Manipulation episode records

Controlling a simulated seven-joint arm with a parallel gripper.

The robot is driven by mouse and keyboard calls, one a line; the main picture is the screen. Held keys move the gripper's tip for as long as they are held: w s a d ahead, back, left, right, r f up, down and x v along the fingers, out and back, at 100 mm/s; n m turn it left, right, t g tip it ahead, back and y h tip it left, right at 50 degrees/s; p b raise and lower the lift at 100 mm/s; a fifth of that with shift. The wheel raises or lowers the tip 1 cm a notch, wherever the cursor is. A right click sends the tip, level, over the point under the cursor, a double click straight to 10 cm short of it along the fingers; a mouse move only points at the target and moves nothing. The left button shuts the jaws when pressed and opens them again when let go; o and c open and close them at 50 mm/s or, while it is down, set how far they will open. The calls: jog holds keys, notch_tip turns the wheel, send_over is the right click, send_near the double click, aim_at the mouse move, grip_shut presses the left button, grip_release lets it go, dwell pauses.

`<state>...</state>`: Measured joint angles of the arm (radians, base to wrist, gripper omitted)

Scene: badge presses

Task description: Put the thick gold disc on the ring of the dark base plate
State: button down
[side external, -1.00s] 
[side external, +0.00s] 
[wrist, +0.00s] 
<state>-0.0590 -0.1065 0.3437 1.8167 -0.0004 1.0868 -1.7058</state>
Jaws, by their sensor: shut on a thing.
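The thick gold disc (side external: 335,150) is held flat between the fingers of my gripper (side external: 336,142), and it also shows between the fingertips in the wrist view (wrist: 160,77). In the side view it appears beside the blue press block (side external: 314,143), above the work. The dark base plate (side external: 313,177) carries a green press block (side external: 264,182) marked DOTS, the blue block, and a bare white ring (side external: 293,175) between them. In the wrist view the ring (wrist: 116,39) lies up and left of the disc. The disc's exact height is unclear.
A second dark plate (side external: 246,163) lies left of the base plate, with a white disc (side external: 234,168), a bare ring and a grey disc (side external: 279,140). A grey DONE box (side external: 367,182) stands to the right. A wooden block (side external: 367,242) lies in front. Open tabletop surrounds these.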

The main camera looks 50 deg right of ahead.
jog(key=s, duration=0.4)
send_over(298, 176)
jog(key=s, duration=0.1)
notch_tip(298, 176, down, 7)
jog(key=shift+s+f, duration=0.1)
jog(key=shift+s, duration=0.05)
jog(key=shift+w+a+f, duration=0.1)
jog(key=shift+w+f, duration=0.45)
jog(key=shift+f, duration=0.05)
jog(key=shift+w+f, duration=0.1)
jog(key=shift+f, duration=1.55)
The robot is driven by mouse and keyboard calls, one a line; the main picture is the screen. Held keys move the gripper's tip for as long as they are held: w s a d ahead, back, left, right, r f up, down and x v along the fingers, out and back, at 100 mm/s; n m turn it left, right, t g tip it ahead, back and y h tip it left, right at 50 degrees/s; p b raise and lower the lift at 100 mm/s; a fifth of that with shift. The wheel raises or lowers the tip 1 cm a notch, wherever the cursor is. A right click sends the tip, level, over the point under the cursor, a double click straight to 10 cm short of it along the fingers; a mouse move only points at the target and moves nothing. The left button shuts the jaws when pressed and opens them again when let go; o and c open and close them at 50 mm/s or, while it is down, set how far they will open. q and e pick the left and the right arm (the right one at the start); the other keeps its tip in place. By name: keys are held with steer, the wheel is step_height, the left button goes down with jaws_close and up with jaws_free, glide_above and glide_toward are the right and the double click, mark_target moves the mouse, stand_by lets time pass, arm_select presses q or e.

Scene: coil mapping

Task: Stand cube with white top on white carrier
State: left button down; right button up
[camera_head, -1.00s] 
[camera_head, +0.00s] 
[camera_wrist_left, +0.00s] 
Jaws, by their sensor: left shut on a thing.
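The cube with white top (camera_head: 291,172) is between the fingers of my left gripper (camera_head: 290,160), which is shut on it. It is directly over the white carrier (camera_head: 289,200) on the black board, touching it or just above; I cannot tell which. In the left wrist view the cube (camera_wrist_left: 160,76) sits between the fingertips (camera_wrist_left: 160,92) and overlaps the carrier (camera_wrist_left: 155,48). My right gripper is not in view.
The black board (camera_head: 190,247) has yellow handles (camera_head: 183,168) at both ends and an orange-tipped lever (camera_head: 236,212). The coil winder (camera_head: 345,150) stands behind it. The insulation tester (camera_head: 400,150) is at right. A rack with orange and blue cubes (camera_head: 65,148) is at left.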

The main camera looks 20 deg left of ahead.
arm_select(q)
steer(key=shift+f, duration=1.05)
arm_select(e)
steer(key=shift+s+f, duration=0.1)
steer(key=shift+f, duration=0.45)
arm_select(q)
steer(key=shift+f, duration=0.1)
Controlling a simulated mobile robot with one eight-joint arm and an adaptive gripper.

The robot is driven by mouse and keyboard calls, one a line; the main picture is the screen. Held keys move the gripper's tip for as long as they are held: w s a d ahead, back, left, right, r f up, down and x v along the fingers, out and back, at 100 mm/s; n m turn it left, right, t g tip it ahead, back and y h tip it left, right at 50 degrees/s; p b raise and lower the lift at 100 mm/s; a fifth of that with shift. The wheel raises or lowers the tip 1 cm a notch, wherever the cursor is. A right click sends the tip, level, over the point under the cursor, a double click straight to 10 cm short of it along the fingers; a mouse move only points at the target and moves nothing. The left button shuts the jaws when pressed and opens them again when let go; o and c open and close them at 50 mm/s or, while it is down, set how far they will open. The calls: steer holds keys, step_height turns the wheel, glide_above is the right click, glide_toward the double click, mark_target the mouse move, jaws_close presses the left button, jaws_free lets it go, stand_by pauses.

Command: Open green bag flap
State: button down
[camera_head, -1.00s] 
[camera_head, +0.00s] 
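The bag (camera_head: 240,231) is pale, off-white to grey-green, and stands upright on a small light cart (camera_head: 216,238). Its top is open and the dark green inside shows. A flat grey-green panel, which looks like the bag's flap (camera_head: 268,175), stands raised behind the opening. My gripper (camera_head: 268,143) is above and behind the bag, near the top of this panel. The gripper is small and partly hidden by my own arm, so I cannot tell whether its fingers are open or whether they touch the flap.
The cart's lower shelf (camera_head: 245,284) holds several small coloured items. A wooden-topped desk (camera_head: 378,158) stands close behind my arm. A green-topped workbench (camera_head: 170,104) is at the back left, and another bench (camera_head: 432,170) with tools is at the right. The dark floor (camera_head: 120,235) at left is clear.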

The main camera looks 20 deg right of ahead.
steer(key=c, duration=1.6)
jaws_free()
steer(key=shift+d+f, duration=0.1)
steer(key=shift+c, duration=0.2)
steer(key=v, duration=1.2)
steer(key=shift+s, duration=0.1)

= Job =
Of the lines above, how many contain the string "Task"? Only the number is required.

= Written solution =
2